Last week I had the opportunity to run a workshop for local law enforcement on wireless security fundamentals. Instead of death-by-PowerPoint, we went hands-on with some affordable hardware that demonstrates real attack vectors they'll encounter in the field.
M5Stack CardPuter with EvilM5Project firmware - This pocket-sized device runs captive portal attacks and demonstrates how easily WiFi networks can be spoofed. The CardPuter's form factor makes it perfect for showing how small and inconspicuous these tools can be. Shoutout to 7h30th3r0n3 for developing this comprehensive penetration testing toolkit.
M5Stack with Bruce firmware - Same hardware platform, different firmware focus. Bruce excels at RFID/NFC operations, letting us clone cards and demonstrate proximity-based vulnerabilities. Thanks to pr3y for creating this versatile RFID/NFC toolkit.
Pwnagotchi on Raspberry Pi Zero 2W - The AI-powered WiFi auditing tool that passively collects WPA handshakes. Its "pet" interface keeps things engaging while demonstrating serious wireless reconnaissance capabilities. Credit to jayofelony for maintaining the current iteration of this project.
What makes these single-board computers valuable for training environments is their ability to democratize access to complex cybersecurity concepts. Traditional enterprise-grade penetration testing equipment can cost thousands of dollars and requires specialized knowledge just to configure. These platforms, however, provide a low-barrier entry point where officers can experiment, make mistakes, and learn iteratively without significant financial risk. The M5Stack and Raspberry Pi ecosystems offer extensive documentation, active communities, and modular approaches that allow learners to progress from basic wireless concepts to advanced attack methodologies at their own pace. This hands-on accessibility transforms abstract cybersecurity theories into tangible, understandable demonstrations - making complex RF protocols, encryption mechanisms, and network vulnerabilities immediately comprehensible to practitioners who need to recognize and investigate these threats in real-world scenarios. Perhaps the best part is they can be re-purposed, for example, I have plans to repurpose the Raspberry Pi as a personal VPN, Honeypot, or Internet in a Box.

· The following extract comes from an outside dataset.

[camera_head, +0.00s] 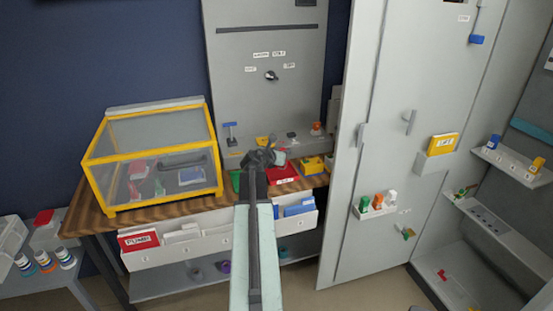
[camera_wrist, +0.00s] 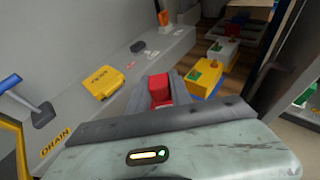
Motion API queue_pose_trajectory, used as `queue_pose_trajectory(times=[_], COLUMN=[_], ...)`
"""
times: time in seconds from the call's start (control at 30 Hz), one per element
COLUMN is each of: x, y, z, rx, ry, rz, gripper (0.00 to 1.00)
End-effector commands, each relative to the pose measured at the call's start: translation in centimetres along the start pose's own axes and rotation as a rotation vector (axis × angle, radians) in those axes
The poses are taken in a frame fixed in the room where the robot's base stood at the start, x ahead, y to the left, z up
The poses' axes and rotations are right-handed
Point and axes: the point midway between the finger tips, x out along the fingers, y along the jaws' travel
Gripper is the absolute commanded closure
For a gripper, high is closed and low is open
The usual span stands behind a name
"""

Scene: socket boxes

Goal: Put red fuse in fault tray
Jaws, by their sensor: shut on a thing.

We started with the EvilM5Project firmware on the CardPuter. Within minutes, officers were creating fake WiFi networks that looked identical to legitimate hotspots. The captive portal functionality showed how easily credentials can be harvested when users connect to malicious access points. I have illustrated this before with M5Stack and the Nemo firmware, but this firmware incorporates many aspects of Nemo with a lot of added features.
The key point: Users will almost always enter their credentials when prompted, especially if the fake network mimics a familiar brand or location. Coffee shops, airports, hotels - all prime targets for this type of attack.
Switching to Bruce firmware, we demonstrated how many access cards and proximity tokens can be read and cloned. The M5Stack's built-in display made it easy to show real-time card data as we scanned everything from hotel key cards to employee badges.
Most officers were surprised by two things: how quickly cards could be cloned (seconds), and how many cards in their own wallets were readable. I even demonstrated using a student's employer-issued fleet card. The range limitations became apparent too - you need to be within a few centimeters, which has implications for how these attacks happen in practice.
The Pwnagotchi demonstrated passive WiFi monitoring. As it collected handshakes from nearby networks, officers could see how much wireless traffic was constantly available for analysis. The device's AI learns to optimize its handshake collection over time, making it increasingly effective. I illustrated this by using my cellphone hotspot to upload the handshakes in real-time for a rainbow or dictionary attack.
This drove home the point about wireless security: your WiFi traffic is always visible to anyone with the right tools and knowledge. WPA2/WPA3 encryption helps, but handshakes can still be captured for offline analysis.
The hands-on approach revealed several key points:
Digital forensics isn't just about analyzing seized devices anymore. Understanding how wireless attacks work, what evidence they leave behind, and how to detect them in progress is becoming essential for modern law enforcement. As cloud capabilities and software-defined networking increase in utilization, these concepts will become hard to ignore in a few years.
The officers left with a better understanding of wireless threat vectors and practical knowledge about what to look for during investigations. More importantly, they got hands-on experience with the actual tools being used in the wild.